Spero solo non ve l'abbiano fatto pagare. pic.twitter.com/6v4dsXUOQr— Sigfrido Ranucci (@SigfridoRanucci) February 10, 2022
Negli ultimi giorni, il Riformista ha continuato a raccontare e a seguire la vicenda, pubblicando la seconda parte del video (che però in varie parti era già pubblico, anche se il giornale sostiene che le sue clip siano inedite) della conversazione tra Ranucci e Borsato relativa alla vicenda Tosi, difendendo la sua versione dei fatti e accusando il metodo con cui Report acquisirebbe materiale.
Secondo il Riformista Ranucci «si accorda con fornitori non censiti nell’albo di Saxa Rubra, promette loro del denaro da pagare con disinvoltura: la fornitura di una cassetta dal contenuto inconsistente (“Che io valuterò come importante materiale giornalistico”, li rassicura) servirà a compensare i videomaker per quello che Ranucci richiede sottobanco: un video che incastra un politico. Girato da loro, sottratto chissà come. Da far pervenire con una finta busta anonima in redazione».

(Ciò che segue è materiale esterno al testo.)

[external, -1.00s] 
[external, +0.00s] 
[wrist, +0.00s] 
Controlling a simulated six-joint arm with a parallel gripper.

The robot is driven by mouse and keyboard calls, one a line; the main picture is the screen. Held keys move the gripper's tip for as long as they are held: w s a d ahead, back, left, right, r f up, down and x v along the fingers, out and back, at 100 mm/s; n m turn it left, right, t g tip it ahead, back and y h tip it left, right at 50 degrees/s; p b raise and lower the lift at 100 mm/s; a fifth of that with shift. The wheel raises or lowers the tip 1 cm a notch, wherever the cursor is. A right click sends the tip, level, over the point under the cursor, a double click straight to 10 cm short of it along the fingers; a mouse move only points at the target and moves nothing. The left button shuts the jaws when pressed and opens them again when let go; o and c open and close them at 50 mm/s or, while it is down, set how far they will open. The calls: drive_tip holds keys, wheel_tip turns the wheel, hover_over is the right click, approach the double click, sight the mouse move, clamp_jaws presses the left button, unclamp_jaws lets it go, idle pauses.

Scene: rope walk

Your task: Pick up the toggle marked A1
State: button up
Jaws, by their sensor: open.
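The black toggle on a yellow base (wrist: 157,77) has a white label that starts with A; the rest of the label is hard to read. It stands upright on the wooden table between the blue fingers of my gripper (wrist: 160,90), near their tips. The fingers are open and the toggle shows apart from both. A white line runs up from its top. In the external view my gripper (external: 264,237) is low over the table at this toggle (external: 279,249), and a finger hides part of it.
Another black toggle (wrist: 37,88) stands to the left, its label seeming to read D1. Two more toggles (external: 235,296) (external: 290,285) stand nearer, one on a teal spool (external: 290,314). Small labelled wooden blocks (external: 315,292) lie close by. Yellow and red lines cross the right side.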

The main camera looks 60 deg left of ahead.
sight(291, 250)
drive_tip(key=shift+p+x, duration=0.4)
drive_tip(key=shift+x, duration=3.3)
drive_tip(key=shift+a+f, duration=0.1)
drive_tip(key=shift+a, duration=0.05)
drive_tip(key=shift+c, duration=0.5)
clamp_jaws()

Nel frattempo, Carlo Fuortes ha disposto una seconda verifica interna relativa alle nuove accuse contro Ranucci e i membri di Forza Italia della Commissione di vigilanza hanno scritto ai vertici RAI chiedendo conto dei video pubblicati dal Riformista, che susciterebbero «interrogativi inquietanti sulle modalità con le quali il conduttore di Report acquisirebbe il materiale delle sue inchieste. In sostanza apparirebbe una modalità consolidata quella di concordare l’invio di materiale anonimo da parte di sconosciuti (coperti da società di comodo o prestanome) a fronte di un contemporaneo invio di materiali inutili e inutilizzabili pagati dalla RAI con una fatturazione, per così dire, quantomeno fantasiosa se non fittizia».

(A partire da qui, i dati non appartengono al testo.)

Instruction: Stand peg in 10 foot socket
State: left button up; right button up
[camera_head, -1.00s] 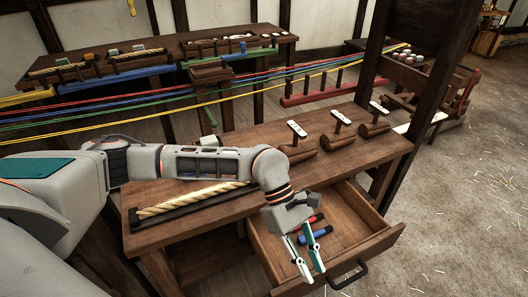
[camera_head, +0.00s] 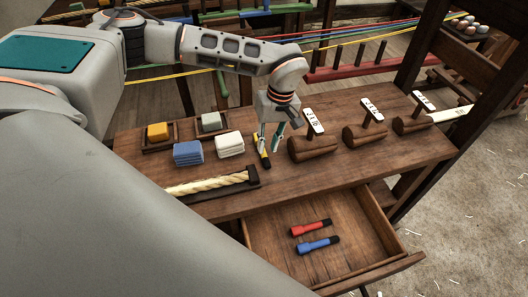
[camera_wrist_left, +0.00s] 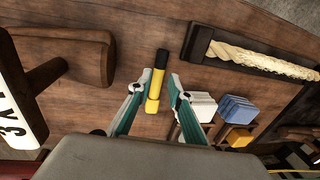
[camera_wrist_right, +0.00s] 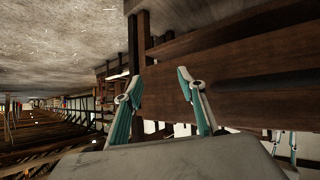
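A yellow peg with a black end (camera_head: 264,157) lies on the workbench. My left gripper (camera_head: 269,143) is over it and open; in the left wrist view the peg (camera_wrist_left: 157,82) lies between the parted fingertips (camera_wrist_left: 155,85), with gaps on both sides. Three rounded wooden blocks (camera_head: 314,148) (camera_head: 365,135) (camera_head: 411,124) stand in a row on the bench, each with a white label on a post; I cannot read the labels surely, nor see any socket hole. My right gripper (camera_wrist_right: 156,85) is open and empty, and shows only in its wrist view.
An open drawer (camera_head: 358,222) below holds a red peg (camera_head: 310,228) and a blue peg (camera_head: 318,245). A rope piece in a dark tray (camera_head: 254,177), blue blocks (camera_head: 188,153), white blocks (camera_head: 230,144) and small trays are on the bench's left. Coloured ropes run behind.

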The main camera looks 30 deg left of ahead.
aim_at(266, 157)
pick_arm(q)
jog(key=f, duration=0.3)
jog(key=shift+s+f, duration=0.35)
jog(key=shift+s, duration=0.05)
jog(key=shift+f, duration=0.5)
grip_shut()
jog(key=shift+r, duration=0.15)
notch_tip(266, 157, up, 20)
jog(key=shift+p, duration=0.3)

I commissari di Forza Italia vorrebbero poi coinvolgere la Corte dei Conti, per l’eventuale danno erariale subìto dalla RAI a causa delle procedure seguite da Ranucci per l’acquisto dei materiali video, ma anche il COPASIR, in merito ai presunti dossier su alcuni personaggi politici che sarebbero a disposizione del giornalista.